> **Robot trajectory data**
◇ ◇ ◇ ◇
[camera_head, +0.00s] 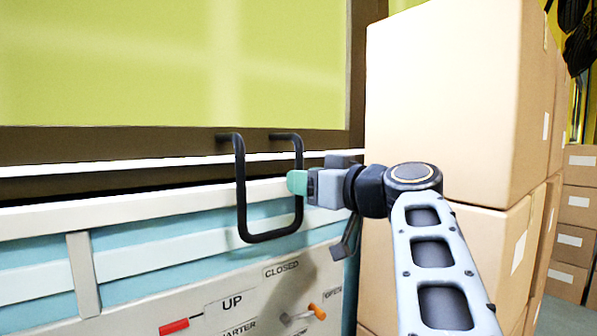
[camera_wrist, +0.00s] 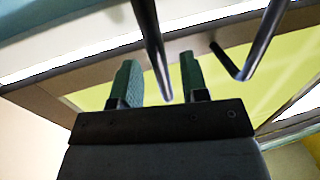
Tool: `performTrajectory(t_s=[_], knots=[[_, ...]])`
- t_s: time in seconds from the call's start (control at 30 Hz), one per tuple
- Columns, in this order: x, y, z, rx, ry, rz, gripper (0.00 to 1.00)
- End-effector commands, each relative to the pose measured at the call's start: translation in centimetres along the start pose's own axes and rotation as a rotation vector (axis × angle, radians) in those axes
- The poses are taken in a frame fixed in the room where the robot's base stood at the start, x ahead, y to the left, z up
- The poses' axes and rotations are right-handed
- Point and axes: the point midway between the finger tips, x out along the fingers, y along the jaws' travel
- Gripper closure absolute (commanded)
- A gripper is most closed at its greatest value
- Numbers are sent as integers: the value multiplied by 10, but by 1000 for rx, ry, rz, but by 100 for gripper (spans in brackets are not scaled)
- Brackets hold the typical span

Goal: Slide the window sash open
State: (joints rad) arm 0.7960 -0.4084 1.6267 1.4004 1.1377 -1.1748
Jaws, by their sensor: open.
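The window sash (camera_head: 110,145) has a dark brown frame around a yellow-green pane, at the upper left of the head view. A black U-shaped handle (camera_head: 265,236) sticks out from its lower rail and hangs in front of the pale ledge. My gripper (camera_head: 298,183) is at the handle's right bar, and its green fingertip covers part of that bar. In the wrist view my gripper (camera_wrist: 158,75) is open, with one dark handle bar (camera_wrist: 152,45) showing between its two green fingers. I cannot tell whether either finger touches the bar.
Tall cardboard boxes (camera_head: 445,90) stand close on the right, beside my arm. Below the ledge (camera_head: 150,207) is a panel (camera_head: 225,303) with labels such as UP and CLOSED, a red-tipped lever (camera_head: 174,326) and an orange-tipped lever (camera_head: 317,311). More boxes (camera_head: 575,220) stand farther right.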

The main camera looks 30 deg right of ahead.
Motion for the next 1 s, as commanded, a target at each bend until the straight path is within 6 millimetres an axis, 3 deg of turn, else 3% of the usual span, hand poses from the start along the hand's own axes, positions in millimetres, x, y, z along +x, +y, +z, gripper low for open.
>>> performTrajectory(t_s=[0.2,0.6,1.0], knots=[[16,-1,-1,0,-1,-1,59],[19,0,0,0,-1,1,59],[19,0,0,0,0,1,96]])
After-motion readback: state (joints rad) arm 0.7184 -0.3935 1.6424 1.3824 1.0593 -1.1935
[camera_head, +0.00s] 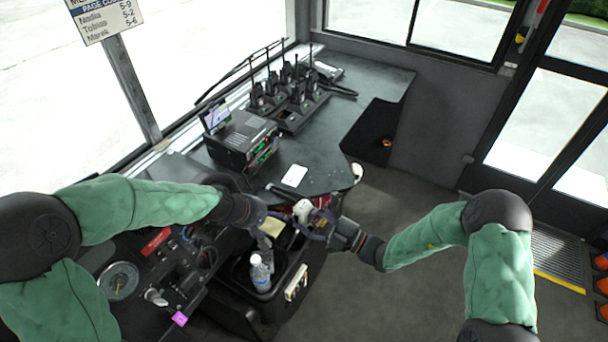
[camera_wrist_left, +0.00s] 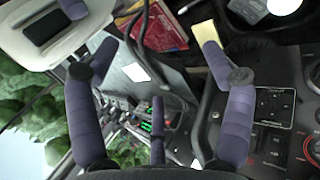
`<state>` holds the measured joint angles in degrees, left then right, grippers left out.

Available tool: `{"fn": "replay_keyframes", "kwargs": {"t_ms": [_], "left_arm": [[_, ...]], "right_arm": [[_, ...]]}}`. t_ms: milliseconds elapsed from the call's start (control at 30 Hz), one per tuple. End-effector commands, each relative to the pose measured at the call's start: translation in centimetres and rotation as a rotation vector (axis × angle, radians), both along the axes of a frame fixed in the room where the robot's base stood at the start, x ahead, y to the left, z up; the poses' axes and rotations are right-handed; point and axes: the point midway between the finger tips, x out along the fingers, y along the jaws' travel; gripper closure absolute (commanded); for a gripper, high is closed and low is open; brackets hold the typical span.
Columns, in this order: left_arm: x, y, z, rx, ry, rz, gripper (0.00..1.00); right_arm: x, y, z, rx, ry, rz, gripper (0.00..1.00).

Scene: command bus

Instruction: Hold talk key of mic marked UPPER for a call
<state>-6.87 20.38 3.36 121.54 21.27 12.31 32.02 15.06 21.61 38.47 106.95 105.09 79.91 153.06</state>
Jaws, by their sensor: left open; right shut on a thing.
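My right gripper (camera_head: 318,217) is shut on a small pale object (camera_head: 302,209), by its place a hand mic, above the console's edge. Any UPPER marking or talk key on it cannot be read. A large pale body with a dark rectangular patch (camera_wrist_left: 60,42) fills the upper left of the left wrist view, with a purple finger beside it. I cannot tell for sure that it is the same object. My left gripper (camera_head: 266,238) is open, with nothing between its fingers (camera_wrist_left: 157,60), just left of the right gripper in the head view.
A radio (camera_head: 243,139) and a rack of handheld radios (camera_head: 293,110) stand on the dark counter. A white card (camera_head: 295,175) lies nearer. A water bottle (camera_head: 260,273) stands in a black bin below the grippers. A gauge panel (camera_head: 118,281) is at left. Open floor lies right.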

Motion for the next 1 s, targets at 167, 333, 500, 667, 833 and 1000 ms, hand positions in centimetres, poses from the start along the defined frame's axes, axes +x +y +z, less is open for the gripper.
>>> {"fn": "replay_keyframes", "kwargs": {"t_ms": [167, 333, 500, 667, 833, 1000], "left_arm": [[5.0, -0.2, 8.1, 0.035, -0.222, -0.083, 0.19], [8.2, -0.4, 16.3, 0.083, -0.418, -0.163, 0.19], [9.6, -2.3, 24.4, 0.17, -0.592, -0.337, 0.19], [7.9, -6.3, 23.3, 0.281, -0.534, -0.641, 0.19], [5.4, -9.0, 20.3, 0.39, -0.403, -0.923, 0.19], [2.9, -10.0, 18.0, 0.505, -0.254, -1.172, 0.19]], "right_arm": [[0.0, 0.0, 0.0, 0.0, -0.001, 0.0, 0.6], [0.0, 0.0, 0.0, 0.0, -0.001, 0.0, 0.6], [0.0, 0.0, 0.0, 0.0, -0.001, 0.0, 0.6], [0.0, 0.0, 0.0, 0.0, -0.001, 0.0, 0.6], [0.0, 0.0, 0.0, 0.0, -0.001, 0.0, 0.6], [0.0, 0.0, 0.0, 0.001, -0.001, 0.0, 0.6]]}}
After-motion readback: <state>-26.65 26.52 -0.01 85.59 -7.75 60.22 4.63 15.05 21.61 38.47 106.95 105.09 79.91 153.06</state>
◇ ◇ ◇ ◇
> **Problem requirements**
From the line with "<state>-6.87 20.38 3.36" through the line with "Motion for the next 1 s, targets", set down every line exactly and nothing besides.

> **The completed task**
<state>-6.87 20.38 3.36 121.54 21.27 12.31 32.02 15.06 21.61 38.47 106.95 105.09 79.91 153.06</state>
Jaws, by their sensor: left open; right shut on a thing.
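My right gripper (camera_head: 318,217) is shut on a small pale object (camera_head: 302,209), by its place a hand mic, above the console's edge. Any UPPER marking or talk key on it cannot be read. A large pale body with a dark rectangular patch (camera_wrist_left: 60,42) fills the upper left of the left wrist view, with a purple finger beside it. I cannot tell for sure that it is the same object. My left gripper (camera_head: 266,238) is open, with nothing between its fingers (camera_wrist_left: 157,60), just left of the right gripper in the head view.
A radio (camera_head: 243,139) and a rack of handheld radios (camera_head: 293,110) stand on the dark counter. A white card (camera_head: 295,175) lies nearer. A water bottle (camera_head: 260,273) stands in a black bin below the grippers. A gauge panel (camera_head: 118,281) is at left. Open floor lies right.

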Motion for the next 1 s, targets at 167, 333, 500, 667, 833 and 1000 ms, hand positions in centimetres, poses from the start along the defined frame's axes, axes +x +y +z, less is open for the gripper.

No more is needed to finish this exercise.